There are exceptions – or at least moments – littering Moment of Truth, such as the grabby hooks from the syllable-heavy sung rap of “Up & Down” ala Musiq and the bouncy “Time Soon Come.” The unexpected opening and closing string arrangement of the Minnie Riperton “I’m A Woman of Heart and Mind” on the lighter swaying concert of “Ugly Face” is another. Perfect in its mature urbanity, the midnight drive of “All I See Is You,” from start to finish is the most dynamic of the mid-tempos here. Then there’s the thoughtful melodic arrangement on the verses of “Random Thoughts,” whose saccharine chorus (“hashtag these random thoughts of my heart/I’m in love with you, baby”) will either pull you in or inspire unintended giggles to hear a man near 40 so ardently sing of hashtags. The closing whisper of a ballad, “Better With Time,” is the kind of soothing soul that just feels good, despite ushering in a chorus we’ve heard before; sometimes the predictable works out.
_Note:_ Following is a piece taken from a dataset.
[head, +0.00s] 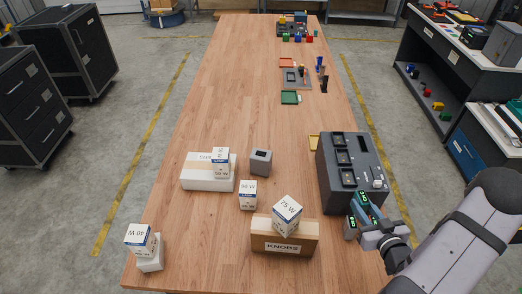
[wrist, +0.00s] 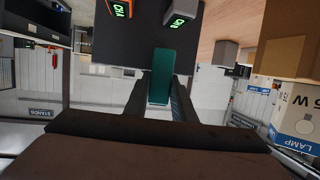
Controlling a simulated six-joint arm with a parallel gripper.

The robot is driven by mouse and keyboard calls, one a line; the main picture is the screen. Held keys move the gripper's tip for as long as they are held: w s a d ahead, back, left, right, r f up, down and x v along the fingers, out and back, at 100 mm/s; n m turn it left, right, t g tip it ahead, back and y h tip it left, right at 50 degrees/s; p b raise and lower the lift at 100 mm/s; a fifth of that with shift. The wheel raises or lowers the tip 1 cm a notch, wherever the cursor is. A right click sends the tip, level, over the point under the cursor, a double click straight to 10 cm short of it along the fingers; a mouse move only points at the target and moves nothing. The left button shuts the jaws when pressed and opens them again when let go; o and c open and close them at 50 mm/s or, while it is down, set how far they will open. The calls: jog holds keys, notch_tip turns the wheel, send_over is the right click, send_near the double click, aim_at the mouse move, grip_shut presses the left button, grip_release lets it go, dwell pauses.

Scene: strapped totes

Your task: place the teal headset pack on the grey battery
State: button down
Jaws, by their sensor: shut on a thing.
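The teal headset pack (wrist: 162,76) shows in the wrist view as a narrow upright slab between the two dark fingers. My gripper (wrist: 160,98) is shut on it. In the head view my gripper (head: 362,224) is at the near right edge of the table, by the near end of the dark grey charging unit. The pack is small and partly hidden there. A grey block with a dark top (head: 261,162), which looks like the grey battery, stands on the table left of the charging unit, apart from my gripper. A grey block also shows in the wrist view (wrist: 227,51).
The charging unit (head: 374,160) has several dark bays. A KNOBS carton (head: 266,236) carries a 75 W lamp box (head: 287,215). Another lamp box (head: 248,196) and a white carton (head: 196,178) stand farther left.

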Unfortunately, for Glenn Lewis what has been predictable since the high water mark of World Outside My Window is his failure to artistically grow in ways that allow him to either sew a whole new garment of spun gold or fully come near World’s hem since. While Moment of Truth has moments that shine, its precious minerals rarely evolve into the diamonds Lewis’s early work promised. Thanks to a vocal gift that hasn’t abandoned him and slickly produced traditional R&B tracks, Moment of Truth will have its supporters for a time. That Moment inspires its fans to stick around another 11 years waiting to be so moved again…well, that’s another story. Mildly recommended.